= PROBLEM REQUIREMENTS =
Look through the lines below and extract each one that contains "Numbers".

***** MATERIAL

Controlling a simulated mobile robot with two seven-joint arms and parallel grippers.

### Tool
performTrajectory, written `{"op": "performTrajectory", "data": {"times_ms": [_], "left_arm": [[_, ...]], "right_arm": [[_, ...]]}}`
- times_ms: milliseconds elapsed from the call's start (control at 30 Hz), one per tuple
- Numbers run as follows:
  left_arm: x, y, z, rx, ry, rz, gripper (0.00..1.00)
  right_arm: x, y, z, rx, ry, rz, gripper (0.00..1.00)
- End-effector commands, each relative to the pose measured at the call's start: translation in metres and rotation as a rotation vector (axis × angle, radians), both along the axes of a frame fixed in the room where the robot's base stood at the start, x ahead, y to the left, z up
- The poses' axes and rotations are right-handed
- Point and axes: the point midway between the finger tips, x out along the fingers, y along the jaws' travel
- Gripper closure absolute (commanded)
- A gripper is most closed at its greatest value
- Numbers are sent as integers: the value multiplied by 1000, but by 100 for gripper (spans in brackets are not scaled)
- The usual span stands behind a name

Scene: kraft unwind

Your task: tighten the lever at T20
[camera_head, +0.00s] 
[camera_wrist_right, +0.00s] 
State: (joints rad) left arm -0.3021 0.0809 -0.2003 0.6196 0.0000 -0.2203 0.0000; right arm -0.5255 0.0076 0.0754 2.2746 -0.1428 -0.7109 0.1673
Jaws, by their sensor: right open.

**********

= TASK ANSWER =
- Numbers run as follows:
- Numbers are sent as integers: the value multiplied by 1000, but by 100 for gripper (spans in brackets are not scaled)

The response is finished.